Plus Khan gets it wrong himself in TWOK - "on Earth, two hundred years ago I was a prince..." Right after he says the Botany Bay was launched in 1996.

The Data line isn't a mistake, it was right at the time, it just got retconned into incongruity. But this thread is about dropped stories, not mistakes.

I always wondered what became of Sela. Peter David's Imzadi II shows us where she was after Unification, plus it brings back Tom Riker and deals with the Worf/Troi relationship.

Yeah. There I'm sure they were just following what "Space Seed" said when Kirk says that they estimate that the Botany Bay was drifting for two centuries. The timeline wasn't rigidly nailed down in the first season of TOS and even in TWOK the most they'd really established was that it was "In the 23rd Century..."

What you fail to realize is that the timeline has not yet been established. As for Khan's statement, in "Space Seed" they believed Khan left in the early 1990s of the calendar they were using, and said that was 200 years earlier. If that 200 years was between 100 and 300 years, the date of "Space seed" would be between 2090 and 2293.333 in the calendar used in "Space Seed". Later they discovered that Khan ruled a large part of Earth between 1992 and 1996 in that calendar.

In Star Trek II: The Wrath of Khan both Khan and Kirk claim it is 15 years since "Space Seed", thus putting the movie sometime in the period between about 2105 and 2308.333. Khan says:

KHAN: Captain!
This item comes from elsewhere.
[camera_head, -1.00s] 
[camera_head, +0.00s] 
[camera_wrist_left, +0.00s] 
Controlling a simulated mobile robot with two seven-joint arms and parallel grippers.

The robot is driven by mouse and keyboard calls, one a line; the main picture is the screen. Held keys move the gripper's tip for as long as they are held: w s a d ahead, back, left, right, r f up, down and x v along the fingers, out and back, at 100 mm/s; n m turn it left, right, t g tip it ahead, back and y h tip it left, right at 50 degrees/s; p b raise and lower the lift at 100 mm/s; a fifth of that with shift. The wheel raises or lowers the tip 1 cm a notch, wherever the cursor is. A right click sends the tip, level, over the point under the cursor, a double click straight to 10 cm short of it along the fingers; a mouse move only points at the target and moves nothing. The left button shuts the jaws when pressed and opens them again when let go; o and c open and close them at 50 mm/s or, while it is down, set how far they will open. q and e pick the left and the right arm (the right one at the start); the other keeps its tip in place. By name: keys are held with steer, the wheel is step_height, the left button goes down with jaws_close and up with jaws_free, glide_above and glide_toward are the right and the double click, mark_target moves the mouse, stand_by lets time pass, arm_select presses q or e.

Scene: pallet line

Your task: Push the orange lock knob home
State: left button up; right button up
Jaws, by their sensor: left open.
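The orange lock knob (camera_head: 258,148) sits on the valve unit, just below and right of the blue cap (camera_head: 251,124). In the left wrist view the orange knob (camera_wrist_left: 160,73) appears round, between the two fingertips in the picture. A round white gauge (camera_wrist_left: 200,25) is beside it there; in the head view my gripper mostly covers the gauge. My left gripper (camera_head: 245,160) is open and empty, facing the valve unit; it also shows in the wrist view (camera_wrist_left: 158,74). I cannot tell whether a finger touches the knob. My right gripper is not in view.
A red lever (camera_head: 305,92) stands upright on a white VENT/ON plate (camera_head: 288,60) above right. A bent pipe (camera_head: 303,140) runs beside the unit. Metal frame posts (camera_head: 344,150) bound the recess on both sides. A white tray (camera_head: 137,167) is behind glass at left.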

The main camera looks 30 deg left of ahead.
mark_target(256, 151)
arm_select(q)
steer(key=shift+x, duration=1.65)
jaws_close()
Captain! Save your strength. These people have sworn to live and die at my command two hundred years before you were born. Do you mean he never told you the tale? To amuse your Captain? No? Never told you how the Enterprise picked up the Botany Bay, lost in space in the year nineteen hundred and ninety-six, myself and the ship's company in cryogenic freeze?

So Khan says the Botany Bay left Earth in year 1996 of the Space Seed" calendar. Then he says that:

On Earth, ...two hundred years ago, ...I was a prince, ...with power over millions.

If that refers to the period from 1992 to 1996 when Khan ruled over millions of people, then the possible date range of Star Trek II: The Wrath of Khan would be between 2092 and 2296.

Note that Khan said his people swore to obey him 200 years before Captain Terrell was born. Since Terrell should have been somewhere between 30 and 60 years old, if Khan's people swore allegiance to him 100 to 300 years earlier, that would have been between 130 and 360 years before the movie. If the augments swore allegiance to Khan between 1992 and 1996, Star Trek II: The Wrath of Khan 130 to 360 years later would sometime between 2122 and 2356.

Thus the three possible date ranges for Star Trek II: The Wrath of Khan are: 2105 to 2308.333, 2092 to 2296, and 2122 to 2356. The date range where all three overlap is between 2122 and 2296. In the calendar used in "Space Seed", of course.

Very true. It just annoys me that we readily discount Data's "Class of '78" line from "Encounter at Farpoint" because it doesn't jibe with TNG's later-established chronology, but McCoy's age of 137 from the same episode is somehow written in stone, even though it makes McCoy under 40 at the beginning of TOS.

I don't discount Data's "Class of '78" line but consider it to be canon and proof that a new Earth calendar was introduced in early seasons of TNG. As for McCoy's age:

DATA: No sir. But at your age, sir, I thought you shouldn't have to put up with the time and trouble of a shuttlecraft.
MCCOY: Hold it right there, boy.
DATA: Sir?
MCCOY: What about my age?
DATA: Sorry, sir. If that subject troubles you
MCCOY: Troubles me? What's so damned troubling about not having died? How old do you think I am?
DATA: One hundred thirty seven years, Admiral, according to Starfleet records.

So Starfleet records list McCoy's age as 137 years. But Data didn't say whether they had to allow for any science fictional types of events which might have made McCoy live more or fewer years than the number of years since he was born. It should be obvious that in Star Trek a character can be older or younger than the number of yeas since their birth, and so being 137 years old does not necessarily mean being born 137 years earlier.

And it is possible that McCoy was born 137 years before "Encounter at Farpoint" and was, for example, 45 years old in the first season of TOS. That would make the first season of TOS happen 92 years before "Encounter at Farpoint", which might be possible. It doesn't matter what the official Star Trek chronology says, since it is merely official, and not canon and not necessarily correct.

I always figured he learned that stuff from Marla on those long, lonely nights on Ceti Alpha V. She was an historian after all . . . .

I like this explanation. It's simple, logical, and it doesn't require some convoluted-but-never-again-mentioned encounter between Khan and the Klingons before he meets Kirk.

Yes, I agree that Marla probably was interested in Klingons, considering her taste in men, and would know a lot about them. And Khan probably had Marla bring along some books, etc., about the Eugenics Wars, etc., so he could read what historians said about him. And I feel pretty certain that Khan learned the current date and thus how long he was in cold sleep aboard the Botany Bay from Marla.
 
Q was also doing them a favour. Even with over a year to prepare, the Federation barely survived. If the Borg had just appeared, it would have been the end.
Yeah, he really saved their asses.

Then again. Wouldn't they have had years and years to advance their technology?
 
There's something to be said about a dangerous threat coming that prompts leaps in technology.

As Picard said in the end, the Federation needed a kick in their complancency.